• _Exercise task_: Look for the word "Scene" in the entries below, then copy every line that has it.

• _Records for processing_:
○ ○ ○ ○ ○ ○ ○

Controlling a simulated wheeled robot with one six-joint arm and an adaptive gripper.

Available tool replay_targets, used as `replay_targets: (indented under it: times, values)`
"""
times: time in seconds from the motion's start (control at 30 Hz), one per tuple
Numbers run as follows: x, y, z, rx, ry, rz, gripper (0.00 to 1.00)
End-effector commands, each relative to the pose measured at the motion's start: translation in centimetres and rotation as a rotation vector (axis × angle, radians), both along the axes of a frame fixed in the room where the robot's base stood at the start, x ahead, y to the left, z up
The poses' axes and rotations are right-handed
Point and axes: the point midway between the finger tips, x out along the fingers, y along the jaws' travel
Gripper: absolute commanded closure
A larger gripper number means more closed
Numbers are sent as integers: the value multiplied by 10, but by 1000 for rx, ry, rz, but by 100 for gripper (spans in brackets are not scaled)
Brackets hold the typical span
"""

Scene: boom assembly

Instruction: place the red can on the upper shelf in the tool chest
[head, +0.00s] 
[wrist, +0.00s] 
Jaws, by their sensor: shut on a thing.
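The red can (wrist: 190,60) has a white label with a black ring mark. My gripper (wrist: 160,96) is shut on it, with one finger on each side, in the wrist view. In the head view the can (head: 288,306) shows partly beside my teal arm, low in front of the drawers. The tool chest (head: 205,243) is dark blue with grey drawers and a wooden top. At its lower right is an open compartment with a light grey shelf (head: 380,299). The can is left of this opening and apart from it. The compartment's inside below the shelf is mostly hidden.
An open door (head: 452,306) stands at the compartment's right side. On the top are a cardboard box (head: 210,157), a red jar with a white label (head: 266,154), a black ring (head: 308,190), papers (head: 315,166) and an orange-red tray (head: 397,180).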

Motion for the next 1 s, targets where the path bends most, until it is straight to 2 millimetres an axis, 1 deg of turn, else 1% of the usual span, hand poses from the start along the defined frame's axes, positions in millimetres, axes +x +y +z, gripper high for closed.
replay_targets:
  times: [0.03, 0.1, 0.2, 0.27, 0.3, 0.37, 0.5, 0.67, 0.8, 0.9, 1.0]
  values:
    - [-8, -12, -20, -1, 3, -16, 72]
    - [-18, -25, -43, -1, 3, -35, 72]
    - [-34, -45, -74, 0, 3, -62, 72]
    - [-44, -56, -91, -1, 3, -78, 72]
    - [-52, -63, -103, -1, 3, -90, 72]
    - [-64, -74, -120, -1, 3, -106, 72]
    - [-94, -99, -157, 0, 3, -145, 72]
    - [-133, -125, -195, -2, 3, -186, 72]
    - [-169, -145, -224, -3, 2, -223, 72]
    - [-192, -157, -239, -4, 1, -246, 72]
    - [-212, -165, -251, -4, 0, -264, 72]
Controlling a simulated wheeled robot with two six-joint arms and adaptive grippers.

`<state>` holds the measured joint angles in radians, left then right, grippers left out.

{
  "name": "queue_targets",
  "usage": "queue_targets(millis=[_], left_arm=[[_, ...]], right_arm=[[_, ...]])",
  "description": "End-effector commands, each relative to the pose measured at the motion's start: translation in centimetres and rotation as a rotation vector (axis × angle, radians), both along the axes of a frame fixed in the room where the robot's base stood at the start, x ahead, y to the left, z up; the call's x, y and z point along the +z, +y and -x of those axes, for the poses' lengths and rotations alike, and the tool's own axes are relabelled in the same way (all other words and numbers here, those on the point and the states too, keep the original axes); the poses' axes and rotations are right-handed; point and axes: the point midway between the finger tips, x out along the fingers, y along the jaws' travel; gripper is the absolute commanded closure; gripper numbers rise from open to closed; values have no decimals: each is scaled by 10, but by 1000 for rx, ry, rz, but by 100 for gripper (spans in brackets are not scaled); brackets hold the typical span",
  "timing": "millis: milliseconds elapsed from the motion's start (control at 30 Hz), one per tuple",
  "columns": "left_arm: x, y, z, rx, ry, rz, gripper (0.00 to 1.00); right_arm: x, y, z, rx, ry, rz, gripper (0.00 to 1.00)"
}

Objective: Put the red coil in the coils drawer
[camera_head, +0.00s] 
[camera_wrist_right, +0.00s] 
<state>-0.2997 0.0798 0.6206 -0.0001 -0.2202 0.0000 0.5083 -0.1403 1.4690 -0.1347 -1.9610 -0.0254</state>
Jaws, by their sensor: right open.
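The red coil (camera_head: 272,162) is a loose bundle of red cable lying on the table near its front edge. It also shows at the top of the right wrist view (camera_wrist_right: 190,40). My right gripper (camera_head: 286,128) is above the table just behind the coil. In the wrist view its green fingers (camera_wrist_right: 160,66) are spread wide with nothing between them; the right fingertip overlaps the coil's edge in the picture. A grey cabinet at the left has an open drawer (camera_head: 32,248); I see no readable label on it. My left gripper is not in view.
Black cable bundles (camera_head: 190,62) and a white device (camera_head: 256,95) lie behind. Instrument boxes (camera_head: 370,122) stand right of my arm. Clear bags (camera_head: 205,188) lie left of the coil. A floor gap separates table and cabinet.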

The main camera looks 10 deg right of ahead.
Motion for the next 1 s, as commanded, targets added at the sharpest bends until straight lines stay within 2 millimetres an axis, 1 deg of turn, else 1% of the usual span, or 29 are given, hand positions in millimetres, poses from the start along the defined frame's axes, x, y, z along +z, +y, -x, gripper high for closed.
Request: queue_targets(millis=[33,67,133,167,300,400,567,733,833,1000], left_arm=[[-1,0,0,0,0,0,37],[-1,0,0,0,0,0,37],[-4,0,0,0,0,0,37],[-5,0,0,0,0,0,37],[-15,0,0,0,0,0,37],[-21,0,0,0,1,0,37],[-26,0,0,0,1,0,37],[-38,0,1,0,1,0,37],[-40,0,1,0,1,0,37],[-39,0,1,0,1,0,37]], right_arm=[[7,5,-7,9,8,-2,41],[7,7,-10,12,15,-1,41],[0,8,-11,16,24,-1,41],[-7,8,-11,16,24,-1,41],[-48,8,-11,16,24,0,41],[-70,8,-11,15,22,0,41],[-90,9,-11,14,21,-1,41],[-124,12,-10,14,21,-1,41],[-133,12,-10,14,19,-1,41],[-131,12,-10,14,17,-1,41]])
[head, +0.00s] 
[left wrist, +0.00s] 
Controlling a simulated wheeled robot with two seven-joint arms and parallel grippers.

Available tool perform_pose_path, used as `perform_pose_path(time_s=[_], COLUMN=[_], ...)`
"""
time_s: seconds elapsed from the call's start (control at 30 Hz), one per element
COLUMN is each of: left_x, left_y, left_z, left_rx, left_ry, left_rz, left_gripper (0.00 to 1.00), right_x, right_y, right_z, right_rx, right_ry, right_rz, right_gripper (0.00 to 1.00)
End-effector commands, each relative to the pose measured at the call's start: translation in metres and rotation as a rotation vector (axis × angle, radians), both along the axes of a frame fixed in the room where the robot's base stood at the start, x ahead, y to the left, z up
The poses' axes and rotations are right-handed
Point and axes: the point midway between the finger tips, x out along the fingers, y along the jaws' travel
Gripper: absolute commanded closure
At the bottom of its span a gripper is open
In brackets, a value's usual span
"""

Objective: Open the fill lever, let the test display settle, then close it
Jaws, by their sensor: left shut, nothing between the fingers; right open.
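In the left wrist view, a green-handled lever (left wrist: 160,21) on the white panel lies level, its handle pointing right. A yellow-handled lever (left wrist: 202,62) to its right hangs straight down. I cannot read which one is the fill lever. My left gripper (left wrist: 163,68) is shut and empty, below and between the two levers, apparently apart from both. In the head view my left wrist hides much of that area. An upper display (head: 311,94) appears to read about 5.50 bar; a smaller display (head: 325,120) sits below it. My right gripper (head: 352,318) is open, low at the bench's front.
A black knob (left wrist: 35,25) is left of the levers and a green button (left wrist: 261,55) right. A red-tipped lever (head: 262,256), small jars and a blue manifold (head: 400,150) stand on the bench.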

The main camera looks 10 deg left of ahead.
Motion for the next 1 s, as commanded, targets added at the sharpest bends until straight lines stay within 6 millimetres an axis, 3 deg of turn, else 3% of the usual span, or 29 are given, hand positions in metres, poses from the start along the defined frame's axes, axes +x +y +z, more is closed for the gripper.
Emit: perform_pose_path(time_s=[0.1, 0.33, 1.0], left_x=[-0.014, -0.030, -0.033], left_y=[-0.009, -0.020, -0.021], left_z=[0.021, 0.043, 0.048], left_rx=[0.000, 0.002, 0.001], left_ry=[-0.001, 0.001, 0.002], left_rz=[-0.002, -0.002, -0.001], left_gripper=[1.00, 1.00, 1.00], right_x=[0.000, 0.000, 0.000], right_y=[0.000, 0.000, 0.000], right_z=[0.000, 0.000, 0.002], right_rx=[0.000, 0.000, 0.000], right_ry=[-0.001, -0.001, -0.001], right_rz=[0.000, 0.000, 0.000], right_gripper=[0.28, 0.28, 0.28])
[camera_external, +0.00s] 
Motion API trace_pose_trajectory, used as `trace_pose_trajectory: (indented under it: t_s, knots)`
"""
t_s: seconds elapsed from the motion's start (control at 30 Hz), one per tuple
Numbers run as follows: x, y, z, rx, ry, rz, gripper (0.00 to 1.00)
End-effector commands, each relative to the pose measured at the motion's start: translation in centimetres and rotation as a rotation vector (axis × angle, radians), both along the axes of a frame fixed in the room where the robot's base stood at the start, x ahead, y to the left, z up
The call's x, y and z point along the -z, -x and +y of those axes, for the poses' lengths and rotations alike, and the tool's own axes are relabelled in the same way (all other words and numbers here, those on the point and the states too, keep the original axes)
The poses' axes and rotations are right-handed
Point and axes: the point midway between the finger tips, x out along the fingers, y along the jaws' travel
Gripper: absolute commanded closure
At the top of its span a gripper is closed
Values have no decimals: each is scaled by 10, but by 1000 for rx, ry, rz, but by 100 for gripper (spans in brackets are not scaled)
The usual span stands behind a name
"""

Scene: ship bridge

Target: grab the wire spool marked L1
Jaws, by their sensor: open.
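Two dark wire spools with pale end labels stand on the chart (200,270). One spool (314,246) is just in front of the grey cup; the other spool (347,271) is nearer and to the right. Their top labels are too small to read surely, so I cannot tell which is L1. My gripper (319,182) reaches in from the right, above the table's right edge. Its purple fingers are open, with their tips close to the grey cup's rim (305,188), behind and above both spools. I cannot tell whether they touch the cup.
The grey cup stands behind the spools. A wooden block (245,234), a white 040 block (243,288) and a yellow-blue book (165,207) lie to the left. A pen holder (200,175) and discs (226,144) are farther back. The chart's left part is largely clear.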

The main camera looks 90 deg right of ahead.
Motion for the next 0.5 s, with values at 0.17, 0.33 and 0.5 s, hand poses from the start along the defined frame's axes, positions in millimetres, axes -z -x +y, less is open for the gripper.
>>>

○ ○ ○ ○ ○ ○ ○

• _Task response_:
Scene: boom assembly
Scene: ship bridge

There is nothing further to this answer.